I have a Delta Lake on an s3 Bucket. Since I would like to use Spark's SQL API, I need to synchronize the Delta Lake with the local Spark session. Is there a quick way to have all the tables available, without having to create a temporary view for each one?
At the moment this is what I do (Let's suppose I have 3 tables into the s3_bucket_path "folder").
s3_bucket_path = 's3a://bucket_name/delta_lake/'
spark.read.format('delta').load(s3_bucket_path 'table_1').createOrReplaceTempView('table_1')
spark.read.format('delta').load(s3_bucket_path 'table_2').createOrReplaceTempView('table_2')
spark.read.format('delta').load(s3_bucket_path 'table_3').createOrReplaceTempView('table_3')
I was wondering if there was a quicker way to have all the tables available (without having to use boto3 and iterate through the folder to get the table names), or if I wasn't following the best practices in order to work with Spark Sql Apis: should I use a different approach?

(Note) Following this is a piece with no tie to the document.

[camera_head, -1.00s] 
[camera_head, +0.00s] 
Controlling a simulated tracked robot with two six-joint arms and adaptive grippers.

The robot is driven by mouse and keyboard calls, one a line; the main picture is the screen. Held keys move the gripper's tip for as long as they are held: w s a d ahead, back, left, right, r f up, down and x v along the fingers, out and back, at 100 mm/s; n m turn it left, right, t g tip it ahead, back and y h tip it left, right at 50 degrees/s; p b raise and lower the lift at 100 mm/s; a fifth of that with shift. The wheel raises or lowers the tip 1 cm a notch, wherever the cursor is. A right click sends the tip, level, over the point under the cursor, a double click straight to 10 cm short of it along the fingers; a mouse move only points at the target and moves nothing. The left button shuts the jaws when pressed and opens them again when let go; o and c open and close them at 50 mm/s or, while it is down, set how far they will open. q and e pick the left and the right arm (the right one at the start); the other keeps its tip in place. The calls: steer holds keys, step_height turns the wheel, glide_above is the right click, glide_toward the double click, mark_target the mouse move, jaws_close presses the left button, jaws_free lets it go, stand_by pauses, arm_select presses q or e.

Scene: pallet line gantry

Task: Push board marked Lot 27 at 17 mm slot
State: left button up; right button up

I've been studying Spark for a week and I'm not 100% familiar with its architecture yet.
Thank you very much for your help.
CodePudding user response:
Sounds like you'd like to use managed tables, so you have easy access to query the data with SQL, without manually registering views.
You can create a managed table as follows:
df.write.format("delta").saveAsTable("table_1")
The table path and schema information is stored in the Hive megastore (or another metastore if you've specified another metastore). Managed tables will prevent you from manually having to create the views yourself.